Frequently asked questions
What is the difference between the Sharpe ratio and the Sortino ratio?
The Sharpe ratio penalizes all volatility, including the upside. If your portfolio shot up 40% one month, that counts as "risk" and drags the ratio down, which feels unfair. The Sortino ratio fixes this by only measuring downside deviation, the volatility of negative returns. For strategies with lumpy but mostly positive returns, Sortino often gives a fairer picture. Sharpe remains the industry default because it is simpler and easier to compare across funds.
Can the Sharpe ratio be negative, and what does that mean?
Yes. When your portfolio return falls below the risk-free rate, the excess return turns negative and so does the Sharpe ratio. It means you took on risk and were worse off than if you had simply parked the money in Treasury bills. A negative Sharpe is the clearest signal that a strategy is not earning its keep.
A practical word on how to use this number well.
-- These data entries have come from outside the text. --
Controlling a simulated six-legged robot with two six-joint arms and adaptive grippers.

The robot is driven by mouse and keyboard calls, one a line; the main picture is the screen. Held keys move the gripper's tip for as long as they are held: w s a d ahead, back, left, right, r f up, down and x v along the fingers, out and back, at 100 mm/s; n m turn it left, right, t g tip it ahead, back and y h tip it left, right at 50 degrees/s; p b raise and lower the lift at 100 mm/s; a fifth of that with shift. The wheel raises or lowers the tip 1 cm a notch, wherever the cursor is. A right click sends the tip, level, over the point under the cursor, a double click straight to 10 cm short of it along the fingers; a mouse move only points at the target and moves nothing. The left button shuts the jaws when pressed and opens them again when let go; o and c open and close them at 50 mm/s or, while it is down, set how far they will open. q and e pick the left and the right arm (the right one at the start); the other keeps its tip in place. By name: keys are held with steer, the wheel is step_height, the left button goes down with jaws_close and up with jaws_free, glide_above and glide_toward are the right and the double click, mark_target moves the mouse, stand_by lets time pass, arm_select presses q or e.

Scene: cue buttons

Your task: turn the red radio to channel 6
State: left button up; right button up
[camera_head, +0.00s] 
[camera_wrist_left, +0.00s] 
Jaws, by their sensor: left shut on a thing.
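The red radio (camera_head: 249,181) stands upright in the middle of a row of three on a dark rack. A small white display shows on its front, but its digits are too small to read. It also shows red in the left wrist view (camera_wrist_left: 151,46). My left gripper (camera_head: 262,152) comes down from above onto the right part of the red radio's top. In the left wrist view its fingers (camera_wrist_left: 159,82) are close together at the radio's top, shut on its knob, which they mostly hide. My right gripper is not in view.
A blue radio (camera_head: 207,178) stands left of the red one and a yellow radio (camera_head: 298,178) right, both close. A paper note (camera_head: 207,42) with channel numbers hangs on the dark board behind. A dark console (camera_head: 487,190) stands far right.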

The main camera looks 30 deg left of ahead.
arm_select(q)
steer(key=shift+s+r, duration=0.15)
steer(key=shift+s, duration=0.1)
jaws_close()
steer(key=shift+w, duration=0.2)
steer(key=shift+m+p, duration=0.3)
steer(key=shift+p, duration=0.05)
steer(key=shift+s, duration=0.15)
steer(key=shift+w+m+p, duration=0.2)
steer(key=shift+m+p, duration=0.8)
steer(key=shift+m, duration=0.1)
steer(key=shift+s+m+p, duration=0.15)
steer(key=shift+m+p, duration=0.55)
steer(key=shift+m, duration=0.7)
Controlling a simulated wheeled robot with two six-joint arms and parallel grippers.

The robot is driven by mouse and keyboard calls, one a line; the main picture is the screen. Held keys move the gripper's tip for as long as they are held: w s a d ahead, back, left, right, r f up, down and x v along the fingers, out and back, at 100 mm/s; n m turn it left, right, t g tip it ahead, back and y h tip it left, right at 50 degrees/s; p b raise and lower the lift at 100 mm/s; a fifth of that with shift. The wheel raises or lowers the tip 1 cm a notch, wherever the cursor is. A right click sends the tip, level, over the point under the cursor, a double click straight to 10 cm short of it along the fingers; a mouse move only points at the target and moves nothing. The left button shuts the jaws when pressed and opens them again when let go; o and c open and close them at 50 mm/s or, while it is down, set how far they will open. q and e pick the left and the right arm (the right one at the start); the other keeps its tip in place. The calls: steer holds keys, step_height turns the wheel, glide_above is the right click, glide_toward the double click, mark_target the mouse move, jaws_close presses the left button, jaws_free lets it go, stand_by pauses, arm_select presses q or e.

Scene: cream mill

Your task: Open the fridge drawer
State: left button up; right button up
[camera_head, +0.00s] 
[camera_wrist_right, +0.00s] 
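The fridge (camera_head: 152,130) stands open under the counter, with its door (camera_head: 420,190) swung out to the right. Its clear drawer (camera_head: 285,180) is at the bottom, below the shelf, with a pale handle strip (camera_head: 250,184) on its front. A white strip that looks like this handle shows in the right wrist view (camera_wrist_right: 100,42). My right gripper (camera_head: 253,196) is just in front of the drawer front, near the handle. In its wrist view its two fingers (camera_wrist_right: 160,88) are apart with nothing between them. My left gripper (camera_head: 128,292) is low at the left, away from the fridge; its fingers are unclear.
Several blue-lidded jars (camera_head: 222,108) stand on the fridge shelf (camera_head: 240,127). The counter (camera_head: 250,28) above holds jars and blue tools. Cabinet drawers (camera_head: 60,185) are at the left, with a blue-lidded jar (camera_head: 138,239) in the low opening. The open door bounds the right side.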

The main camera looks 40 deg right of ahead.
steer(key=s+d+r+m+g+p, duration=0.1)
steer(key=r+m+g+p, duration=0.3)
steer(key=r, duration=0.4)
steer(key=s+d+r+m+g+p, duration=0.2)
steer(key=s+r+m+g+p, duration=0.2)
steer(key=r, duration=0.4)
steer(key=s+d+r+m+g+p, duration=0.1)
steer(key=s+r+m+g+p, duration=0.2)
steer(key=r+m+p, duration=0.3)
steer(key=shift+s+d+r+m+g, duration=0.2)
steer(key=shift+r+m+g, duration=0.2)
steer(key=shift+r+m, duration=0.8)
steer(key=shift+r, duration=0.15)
The single most common error is comparing Sharpe ratios computed over different time horizons or with different return frequencies, which is apples to oranges. A ratio built from daily returns is not directly comparable to one built from monthly or annual returns, because volatility scales with the square root of time, and annualizing requires multiplying by the square root of the number of periods in a year. Always compare ratios that were measured the same way over the same window. The second judgment call is the choice of risk-free rate itself: in a high-rate environment, the bar a risky asset must clear rises, and a strategy that looked brilliant when cash paid nearly nothing can suddenly look mediocre once Treasury bills yield 4% or 5%. That is not a flaw in the strategy, it is the Sharpe ratio doing its job and reminding you that the opportunity cost of taking risk has gone up. Use this tool to sanity-check a fund's marketing claims, to compare two of your own holdings on a level field, and to decide whether the bumps you are tolerating are actually buying you anything.